The text within chapters is segmented into paragraphs. Detailed subparagraph markup was elaborated using the <name>, <hi>, <num>, <q>, <abbr>, <foreign>, <date> and other tags. The markup was performed semiautomatically. The text was spell-checked. In accordance with CES, only proper nouns have been tagged, while adjectives derived from proper nouns, e.g.Winstonovo, have not.

As the rendering information, italics, bold face and capitalisation was used. The entire book is marked up using the same level of detail, i.e. no part is more detailed than the rest.
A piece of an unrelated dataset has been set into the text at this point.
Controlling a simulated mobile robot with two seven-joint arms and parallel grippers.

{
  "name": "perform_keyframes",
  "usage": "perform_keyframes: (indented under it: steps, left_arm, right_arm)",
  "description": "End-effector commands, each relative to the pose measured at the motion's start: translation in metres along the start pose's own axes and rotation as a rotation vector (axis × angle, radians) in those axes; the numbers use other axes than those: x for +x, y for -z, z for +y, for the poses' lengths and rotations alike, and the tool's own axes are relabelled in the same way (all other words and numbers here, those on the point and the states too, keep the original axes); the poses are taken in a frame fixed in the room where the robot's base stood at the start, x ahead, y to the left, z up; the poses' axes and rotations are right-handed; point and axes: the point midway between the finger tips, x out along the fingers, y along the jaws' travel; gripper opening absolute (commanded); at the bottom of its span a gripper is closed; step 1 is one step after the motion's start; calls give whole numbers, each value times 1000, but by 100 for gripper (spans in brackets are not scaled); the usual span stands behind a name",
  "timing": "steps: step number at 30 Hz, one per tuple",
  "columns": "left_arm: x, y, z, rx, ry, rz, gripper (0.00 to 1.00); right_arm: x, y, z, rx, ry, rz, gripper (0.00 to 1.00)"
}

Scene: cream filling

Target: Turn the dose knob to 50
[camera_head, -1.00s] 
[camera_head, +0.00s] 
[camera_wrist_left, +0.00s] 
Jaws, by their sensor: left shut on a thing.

The following is an example from the Czech ``1984'' corpus:

<p id="Ocs.1.1.7">
<s id="Ocs."><name type=org>Ministerstvo pravdy</name>,
<name type=language>newspeaku</name>
<ptr id="Ocs." target="Ocs.1.1.8" rend=asterisk>
<name type=org lang=ns-cs>Pramini</name>
se d&ecaron;siv&ecaron; li&scaron;ilo od v&scaron;ech ostatn&iacute;ch objekt&uring; v dohledu.</s>
<s id="Ocs.">Byla to obrovsk&aacute; stavba tvaru pyramidy ze z&aacute;&rcaron;iv&ecaron; 
b&iacute;l&eacute;ho betonu, kter&aacute; se terasovit&ecaron; vyp&iacute;nala do v&yacute;&scaron;ky
metr&uring;.</s> <s id="Ocs.">Z m&iacute;sta, kde st&aacute;l
<name type=person>Winston</name>, se dala na b&iacute;l&eacute;m pr&uring;&ccaron;el&iacute;
p&rcaron;e&ccaron;&iacute;st ozdobn&yacute;m p&iacute;smem vyveden&aacute; t&rcaron;i hesla
<name type=org>Strany</name>:
<q id="Ocs." rend="CE CA" type=slogan>V&aacute;lka je m&iacute;r</q>
<q id="Ocs." rend="CE CA" type=slogan>Svoboda je otroctv&iacute;</q>
<q id="Ocs." rend="CE CA" type=slogan>Nev&ecaron;domost je s&iacute;la</q></s>
<note id="Ocs.1.1.8" place=foot>
<name type=language>Newspeak</name>
byl &uacute;&rcaron;edn&iacute;m jazykem
<name type=place>Oce&aacute;nie</name>. O jej&iacute; struktu&rcaron;e a etymologii viz Dodatek.

Markup Process

The scanned text of the Czech ``1984'' was spell-checked and marked up to CES1 conformance. In the process, a few typographical errors were encountered. These were corrected.